La première est qu’il ne nie pas le mouvement, mais plutôt conteste sa continuité, qui est ce qui amène aux paradoxes. En ce sens, on peut considérer que Zénon souffre d’une forme de difficulté technique, et que le problème peut aujourd’hui être résolu facilement grâce au calcul infinitesimal ou en considérant la somme convergente d’une série géometrique. Cette interprétation est toutefois réductrice, en cela qu’elle postule arbitrairement l’existence du mouvement et se concentre sur le seul argument technique de la cohérence de la continuité, qui est bien un problème mathématique et non pas physique ou philosophique. Il faut noter ici qu’on ne peut pas vraiment prouver que Zénon ait voulu contredire que la somme d’une série infinie puisse être finie, la mention “temps fini” qui apparaît dans la transcription des paradoxes2 pourrait être une interprétation d’Aristote.

La deuxième interprétation est que Zénon nie fondamentalement le mouvement, dans le sens ultramoderne de Parmenide, pour qui tout changement est illusoire et le monde est statique et éternel. Il ne nie pas l’apparence du mouvement, mais sa réalité. Les paradoxes se manifestent alors plus en profondeur, par la comparaison entre le phénomène du mouvement et sa disparition impliquée par l’analyse approfondie de son modèle : qu’il soit continu (dichotomie) ou qu’il soit discontinu (flèche). La question posée devient alors une question purement physique, dont la réponse doit s’inscrire dans une théorie physique : pourquoi l’expérience du mouvement si le mouvement apparaît logiquement impossible?

Dans le modèle continu classique, la flèche doit assumer une infinité d’états pour parcourir la distance entre deux points. Si une telle séparation infinie entre chaque couple d’événements, modelisée par l’absence de successeur d’un nombre réel, équivaut ou non à leur isolement physique, est une question physique, sur un même plan de raisonnement que les idées sur la ‘catastrophe ultraviolette’ qui amenèrent à la mécanique quantique.3 Si la divisibilité infinie est mathématiquement cohérente, elle n’est pas nécessairement physiquement significative (cfr aussi le paradoxe de Banach-Tarski).4 Cette image change avec la mécanique quantique puisque, selon le principe de Heisenberg, une particule en mouvement déterminé n’a pas de position déterminée. On peut également noter avec intérêt que Zénon prête son nom à un effet quantique décrit par le théorème de Misra-Sudarshan :5 si l’on observe continuellement si une ‘flèche quantique’ a quitté la région d’espace qu’elle occupe, elle ne quittera effectivement jamais cette région par l’effet de l’observation elle-même.

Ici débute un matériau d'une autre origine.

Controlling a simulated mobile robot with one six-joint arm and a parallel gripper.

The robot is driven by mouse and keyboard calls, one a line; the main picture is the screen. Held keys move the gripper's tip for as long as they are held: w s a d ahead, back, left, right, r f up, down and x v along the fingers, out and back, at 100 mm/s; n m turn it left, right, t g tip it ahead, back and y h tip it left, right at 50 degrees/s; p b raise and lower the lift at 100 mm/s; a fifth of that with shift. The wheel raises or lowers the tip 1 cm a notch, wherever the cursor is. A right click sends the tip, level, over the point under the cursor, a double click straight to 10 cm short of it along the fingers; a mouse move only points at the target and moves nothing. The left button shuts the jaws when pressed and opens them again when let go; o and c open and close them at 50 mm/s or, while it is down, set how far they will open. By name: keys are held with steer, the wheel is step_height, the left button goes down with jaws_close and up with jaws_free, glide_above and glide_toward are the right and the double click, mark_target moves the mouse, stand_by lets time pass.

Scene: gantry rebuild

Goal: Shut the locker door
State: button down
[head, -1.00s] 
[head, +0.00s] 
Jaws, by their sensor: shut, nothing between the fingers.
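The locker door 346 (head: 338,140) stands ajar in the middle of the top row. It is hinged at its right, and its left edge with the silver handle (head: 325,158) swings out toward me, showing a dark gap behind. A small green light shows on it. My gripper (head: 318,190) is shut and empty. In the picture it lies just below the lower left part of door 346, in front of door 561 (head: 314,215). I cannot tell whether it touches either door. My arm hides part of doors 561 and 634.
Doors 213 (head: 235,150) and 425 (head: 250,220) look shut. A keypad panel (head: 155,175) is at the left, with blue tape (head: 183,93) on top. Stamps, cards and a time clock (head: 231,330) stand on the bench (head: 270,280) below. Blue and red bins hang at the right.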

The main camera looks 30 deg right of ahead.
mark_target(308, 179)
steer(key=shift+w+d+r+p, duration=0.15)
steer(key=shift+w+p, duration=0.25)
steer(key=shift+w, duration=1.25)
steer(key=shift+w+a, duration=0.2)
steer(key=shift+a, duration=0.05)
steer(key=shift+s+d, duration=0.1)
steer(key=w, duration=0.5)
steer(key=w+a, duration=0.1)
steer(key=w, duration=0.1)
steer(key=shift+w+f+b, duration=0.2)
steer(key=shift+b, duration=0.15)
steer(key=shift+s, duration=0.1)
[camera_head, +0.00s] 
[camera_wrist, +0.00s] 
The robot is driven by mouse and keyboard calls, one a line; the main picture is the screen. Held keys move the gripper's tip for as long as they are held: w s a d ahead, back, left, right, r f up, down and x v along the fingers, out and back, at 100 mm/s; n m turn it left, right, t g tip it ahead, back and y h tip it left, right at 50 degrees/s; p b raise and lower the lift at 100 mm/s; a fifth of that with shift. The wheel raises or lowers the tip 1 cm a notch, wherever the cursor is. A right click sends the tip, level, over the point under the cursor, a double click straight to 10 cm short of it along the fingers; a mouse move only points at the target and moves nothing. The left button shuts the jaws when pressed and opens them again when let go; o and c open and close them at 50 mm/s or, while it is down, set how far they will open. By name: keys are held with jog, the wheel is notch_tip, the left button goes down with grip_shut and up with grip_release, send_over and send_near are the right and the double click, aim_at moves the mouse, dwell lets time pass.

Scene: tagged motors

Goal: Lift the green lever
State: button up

Dans un modèle discret (paradoxe de la flèche), l’argument de Zénon est encore plus fort, et il est même reformulé en gravitation quantique à boucles, où le temps est considéré une variable de pure jauge, ce qui implique son inexistence fondamentale.6


  1. • DICHOTOMIE : Le mouvement est impossible, car avant d’arriver à destination, ce qui se meut doit d’abord arriver au milieu, et ainsi de suite ad infinitum.
    • ACHILLE : La tortue plue lente ne peut pas être rattrapée par le plus rapide Achille, car il doit d’abord aller au point où la tortue était, et entretemps elle aura déjà quitté ce point, et ainsi de suite ad infinitum.
    • LA FLECHE : Une flèche lancée avec un arc occupe un espace égal à lui même au repos, et lorsqu’elle est en mouvement elle occupe toujours cet espace à chaque instant, la flèche en vol est donc immobile. []
  2. Aristote, “Physique”, VI:9 []
  3. A. Einstein, “Über einen die Erzeugung und Verwandlung des Lichtes betreffenden heuristischen Gesichtspunkt” (”On a Heuristic Viewpoint Concerning the Production and Transformation of Light“), Annalen Der Physik (1905) []
  4. S. Banach, A. Tarski, “Sur la décomposition des ensembles de points en parties respectivement congruentes”, Fundamenta Mathematicae, 6, 244-277 (1924) []
  5. B. Misra, E. C. G. Sudarshan, “The Zeno’s paradox in quantum theory“, Journal of Mathematical Physics, 18, 4, 756-763 (1977) []
  6. J. Barbour, “The end of time“, Oxford University Press (2001) []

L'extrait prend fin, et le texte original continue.